_Input for this task_
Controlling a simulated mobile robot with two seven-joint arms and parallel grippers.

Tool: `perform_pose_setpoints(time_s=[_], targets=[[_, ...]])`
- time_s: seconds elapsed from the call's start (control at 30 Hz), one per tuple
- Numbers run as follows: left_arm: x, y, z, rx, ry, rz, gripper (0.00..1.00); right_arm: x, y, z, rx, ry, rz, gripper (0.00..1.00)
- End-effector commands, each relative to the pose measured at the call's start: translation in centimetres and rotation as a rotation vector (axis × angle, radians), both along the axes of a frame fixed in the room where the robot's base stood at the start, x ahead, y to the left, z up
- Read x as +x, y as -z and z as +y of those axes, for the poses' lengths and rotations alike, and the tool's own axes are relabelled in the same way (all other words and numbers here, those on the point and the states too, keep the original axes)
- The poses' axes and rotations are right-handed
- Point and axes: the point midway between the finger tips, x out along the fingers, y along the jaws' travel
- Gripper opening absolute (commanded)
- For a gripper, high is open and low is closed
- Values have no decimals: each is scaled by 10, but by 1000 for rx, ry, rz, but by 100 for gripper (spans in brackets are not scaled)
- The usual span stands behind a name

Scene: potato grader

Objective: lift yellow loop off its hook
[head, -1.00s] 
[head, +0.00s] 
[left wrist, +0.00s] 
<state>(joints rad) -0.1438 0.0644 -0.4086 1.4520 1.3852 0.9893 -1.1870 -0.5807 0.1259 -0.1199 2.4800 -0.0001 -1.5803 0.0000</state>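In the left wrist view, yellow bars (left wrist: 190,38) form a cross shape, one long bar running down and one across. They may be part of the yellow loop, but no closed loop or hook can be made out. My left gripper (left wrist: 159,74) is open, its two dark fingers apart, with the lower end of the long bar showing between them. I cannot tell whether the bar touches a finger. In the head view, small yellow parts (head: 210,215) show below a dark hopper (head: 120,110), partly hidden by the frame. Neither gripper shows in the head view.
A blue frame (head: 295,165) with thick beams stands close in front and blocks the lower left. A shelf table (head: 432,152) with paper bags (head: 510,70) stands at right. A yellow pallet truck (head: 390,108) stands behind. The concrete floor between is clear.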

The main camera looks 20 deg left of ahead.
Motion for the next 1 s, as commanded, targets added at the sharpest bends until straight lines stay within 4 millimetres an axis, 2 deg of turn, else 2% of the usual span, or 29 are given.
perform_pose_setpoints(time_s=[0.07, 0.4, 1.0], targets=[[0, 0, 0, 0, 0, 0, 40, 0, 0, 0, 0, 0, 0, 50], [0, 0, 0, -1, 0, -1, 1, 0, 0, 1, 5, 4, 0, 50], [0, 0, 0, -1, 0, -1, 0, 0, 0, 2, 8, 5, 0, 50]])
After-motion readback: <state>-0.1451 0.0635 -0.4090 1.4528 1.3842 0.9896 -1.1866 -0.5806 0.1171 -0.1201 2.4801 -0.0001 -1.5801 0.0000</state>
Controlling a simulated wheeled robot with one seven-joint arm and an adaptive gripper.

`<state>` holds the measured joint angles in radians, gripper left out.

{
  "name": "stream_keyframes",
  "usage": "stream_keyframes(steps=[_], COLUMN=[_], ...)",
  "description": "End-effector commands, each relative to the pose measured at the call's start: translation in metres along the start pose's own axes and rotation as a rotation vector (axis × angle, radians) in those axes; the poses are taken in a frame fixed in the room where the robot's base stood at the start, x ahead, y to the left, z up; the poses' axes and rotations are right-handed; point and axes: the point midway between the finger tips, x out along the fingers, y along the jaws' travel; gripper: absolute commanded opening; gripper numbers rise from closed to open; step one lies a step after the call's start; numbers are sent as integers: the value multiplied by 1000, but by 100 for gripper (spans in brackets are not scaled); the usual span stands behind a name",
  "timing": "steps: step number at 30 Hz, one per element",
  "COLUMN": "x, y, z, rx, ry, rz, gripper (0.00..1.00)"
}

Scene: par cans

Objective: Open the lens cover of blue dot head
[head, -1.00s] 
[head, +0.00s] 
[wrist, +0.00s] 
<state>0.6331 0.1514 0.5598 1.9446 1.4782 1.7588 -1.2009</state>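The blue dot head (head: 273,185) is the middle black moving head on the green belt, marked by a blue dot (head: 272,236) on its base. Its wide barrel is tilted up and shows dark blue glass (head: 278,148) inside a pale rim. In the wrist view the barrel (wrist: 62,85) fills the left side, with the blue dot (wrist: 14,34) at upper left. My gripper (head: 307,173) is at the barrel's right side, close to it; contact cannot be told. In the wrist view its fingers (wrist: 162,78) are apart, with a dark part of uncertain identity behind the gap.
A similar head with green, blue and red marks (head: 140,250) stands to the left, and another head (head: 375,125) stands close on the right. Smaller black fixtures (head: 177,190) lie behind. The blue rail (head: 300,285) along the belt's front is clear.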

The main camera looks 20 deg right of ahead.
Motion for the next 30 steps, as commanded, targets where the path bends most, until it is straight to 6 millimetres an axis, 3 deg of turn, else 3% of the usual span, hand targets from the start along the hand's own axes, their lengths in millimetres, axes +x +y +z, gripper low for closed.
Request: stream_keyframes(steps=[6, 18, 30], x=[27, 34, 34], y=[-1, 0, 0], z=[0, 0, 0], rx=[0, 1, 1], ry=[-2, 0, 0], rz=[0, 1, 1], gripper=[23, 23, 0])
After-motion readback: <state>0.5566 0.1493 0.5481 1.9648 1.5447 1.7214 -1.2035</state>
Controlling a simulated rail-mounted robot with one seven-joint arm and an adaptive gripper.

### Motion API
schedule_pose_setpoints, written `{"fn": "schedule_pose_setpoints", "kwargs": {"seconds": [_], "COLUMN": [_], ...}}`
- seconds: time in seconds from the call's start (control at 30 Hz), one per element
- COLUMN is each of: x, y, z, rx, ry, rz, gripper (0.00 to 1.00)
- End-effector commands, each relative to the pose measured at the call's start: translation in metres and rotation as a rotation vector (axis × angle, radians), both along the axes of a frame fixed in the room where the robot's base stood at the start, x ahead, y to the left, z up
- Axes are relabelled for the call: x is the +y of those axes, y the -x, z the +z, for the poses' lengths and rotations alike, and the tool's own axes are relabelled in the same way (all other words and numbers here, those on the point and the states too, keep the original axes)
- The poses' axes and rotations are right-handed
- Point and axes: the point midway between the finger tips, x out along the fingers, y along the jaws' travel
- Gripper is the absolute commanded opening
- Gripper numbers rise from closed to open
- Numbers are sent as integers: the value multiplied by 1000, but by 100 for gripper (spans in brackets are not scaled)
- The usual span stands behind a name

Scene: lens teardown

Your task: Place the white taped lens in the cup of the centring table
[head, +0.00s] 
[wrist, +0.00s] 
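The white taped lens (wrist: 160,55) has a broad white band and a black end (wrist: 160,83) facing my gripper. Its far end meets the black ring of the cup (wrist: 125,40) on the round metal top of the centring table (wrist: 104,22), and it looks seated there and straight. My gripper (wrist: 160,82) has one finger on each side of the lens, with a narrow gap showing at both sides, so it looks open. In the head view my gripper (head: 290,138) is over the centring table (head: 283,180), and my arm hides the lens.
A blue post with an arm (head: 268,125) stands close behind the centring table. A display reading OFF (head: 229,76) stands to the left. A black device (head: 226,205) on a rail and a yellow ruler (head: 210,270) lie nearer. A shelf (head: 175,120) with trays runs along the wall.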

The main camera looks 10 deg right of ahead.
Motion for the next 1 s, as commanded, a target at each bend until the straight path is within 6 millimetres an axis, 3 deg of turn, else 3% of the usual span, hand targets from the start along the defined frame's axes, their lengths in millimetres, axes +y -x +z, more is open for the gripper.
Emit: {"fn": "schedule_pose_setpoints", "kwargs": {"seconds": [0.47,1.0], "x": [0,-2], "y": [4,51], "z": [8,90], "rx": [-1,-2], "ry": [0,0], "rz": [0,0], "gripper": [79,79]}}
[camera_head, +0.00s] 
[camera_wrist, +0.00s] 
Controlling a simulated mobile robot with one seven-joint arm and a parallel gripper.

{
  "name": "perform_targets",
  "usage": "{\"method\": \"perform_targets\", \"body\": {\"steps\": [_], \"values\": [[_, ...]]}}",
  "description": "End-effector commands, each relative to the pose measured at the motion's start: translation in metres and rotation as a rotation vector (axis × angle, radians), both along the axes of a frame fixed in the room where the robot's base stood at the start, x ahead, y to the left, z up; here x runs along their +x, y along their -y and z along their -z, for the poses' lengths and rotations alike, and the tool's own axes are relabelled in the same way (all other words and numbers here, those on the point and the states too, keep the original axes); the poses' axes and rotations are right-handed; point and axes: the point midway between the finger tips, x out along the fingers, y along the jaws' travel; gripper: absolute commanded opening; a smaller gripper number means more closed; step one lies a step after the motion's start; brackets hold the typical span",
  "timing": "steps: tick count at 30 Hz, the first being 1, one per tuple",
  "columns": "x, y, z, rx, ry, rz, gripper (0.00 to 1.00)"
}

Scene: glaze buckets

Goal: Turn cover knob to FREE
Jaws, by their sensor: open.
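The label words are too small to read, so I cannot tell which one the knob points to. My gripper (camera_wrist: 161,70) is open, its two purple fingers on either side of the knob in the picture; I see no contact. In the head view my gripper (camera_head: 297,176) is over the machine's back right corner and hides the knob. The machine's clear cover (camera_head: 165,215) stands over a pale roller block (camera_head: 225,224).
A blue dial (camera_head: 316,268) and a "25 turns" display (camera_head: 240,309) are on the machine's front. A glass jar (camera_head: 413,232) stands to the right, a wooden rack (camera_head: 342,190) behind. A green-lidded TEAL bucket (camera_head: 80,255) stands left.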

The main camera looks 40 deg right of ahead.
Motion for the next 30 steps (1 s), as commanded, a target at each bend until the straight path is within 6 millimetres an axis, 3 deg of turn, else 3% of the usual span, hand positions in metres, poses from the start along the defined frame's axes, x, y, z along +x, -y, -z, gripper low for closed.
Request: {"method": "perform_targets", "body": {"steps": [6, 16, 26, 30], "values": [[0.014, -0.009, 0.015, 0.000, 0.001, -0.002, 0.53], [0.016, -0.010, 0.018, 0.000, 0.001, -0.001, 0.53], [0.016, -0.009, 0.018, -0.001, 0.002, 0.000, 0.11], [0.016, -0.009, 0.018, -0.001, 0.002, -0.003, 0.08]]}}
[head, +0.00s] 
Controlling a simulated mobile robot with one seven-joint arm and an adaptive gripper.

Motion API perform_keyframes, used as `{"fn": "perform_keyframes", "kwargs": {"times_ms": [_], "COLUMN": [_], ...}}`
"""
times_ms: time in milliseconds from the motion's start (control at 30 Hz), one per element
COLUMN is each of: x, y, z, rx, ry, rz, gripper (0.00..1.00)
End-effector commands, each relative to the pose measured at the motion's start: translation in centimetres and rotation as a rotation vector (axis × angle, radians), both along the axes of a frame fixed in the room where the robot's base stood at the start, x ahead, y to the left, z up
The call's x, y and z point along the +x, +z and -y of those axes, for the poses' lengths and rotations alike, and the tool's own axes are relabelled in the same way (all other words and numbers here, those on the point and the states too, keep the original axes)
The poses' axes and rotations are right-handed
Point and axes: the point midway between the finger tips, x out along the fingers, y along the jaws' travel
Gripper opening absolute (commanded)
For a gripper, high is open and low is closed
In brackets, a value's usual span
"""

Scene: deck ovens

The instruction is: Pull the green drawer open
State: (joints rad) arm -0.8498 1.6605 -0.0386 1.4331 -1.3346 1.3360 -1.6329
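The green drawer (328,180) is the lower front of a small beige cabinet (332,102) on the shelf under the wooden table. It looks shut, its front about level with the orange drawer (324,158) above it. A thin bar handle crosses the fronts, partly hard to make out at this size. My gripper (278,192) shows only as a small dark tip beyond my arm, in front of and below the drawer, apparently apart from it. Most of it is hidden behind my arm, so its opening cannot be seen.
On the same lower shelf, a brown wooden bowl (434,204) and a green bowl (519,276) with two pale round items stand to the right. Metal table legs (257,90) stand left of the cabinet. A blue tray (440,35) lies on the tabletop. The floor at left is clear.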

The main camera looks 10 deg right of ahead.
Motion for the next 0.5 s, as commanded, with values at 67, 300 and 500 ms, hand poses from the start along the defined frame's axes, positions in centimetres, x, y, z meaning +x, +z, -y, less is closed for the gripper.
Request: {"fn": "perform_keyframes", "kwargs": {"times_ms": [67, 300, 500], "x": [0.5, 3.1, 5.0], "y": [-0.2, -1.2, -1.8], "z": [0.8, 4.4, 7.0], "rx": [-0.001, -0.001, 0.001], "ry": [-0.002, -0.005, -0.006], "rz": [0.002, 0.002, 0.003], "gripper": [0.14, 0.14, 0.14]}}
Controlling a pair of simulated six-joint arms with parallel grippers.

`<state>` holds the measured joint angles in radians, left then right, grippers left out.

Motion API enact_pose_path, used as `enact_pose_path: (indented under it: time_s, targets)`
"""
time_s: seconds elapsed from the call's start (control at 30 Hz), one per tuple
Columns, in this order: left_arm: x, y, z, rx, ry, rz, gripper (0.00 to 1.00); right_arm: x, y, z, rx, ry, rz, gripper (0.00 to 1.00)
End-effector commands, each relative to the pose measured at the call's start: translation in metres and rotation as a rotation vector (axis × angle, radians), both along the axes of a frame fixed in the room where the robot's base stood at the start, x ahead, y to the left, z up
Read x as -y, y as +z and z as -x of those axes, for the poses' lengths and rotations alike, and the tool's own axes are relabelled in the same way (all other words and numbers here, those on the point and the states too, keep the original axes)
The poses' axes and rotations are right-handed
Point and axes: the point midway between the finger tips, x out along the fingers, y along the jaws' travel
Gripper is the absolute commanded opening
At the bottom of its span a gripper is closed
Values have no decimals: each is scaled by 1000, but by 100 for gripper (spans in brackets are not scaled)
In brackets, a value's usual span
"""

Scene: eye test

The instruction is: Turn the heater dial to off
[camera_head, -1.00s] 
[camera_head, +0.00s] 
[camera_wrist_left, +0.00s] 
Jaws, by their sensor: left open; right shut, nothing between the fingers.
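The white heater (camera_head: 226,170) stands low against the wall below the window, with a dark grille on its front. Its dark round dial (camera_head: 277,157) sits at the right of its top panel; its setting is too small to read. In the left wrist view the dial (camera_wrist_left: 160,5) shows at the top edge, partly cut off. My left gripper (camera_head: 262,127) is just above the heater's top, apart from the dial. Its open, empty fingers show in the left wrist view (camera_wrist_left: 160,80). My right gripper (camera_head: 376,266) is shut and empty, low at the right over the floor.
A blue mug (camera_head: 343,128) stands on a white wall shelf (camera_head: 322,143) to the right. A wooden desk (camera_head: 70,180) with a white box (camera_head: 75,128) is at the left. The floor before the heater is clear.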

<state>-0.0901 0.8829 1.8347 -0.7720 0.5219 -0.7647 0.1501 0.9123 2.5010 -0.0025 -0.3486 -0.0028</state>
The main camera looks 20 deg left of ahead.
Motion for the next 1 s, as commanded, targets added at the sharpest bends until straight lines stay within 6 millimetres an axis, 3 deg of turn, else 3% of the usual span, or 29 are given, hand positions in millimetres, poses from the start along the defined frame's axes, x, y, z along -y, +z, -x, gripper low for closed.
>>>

_Written problem_
Copy each line in the data that holds the word "grippers".

_Result for this task_
Controlling a simulated mobile robot with two seven-joint arms and parallel grippers.
Controlling a pair of simulated six-joint arms with parallel grippers.
`<state>` holds the measured joint angles in radians, left then right, grippers left out.

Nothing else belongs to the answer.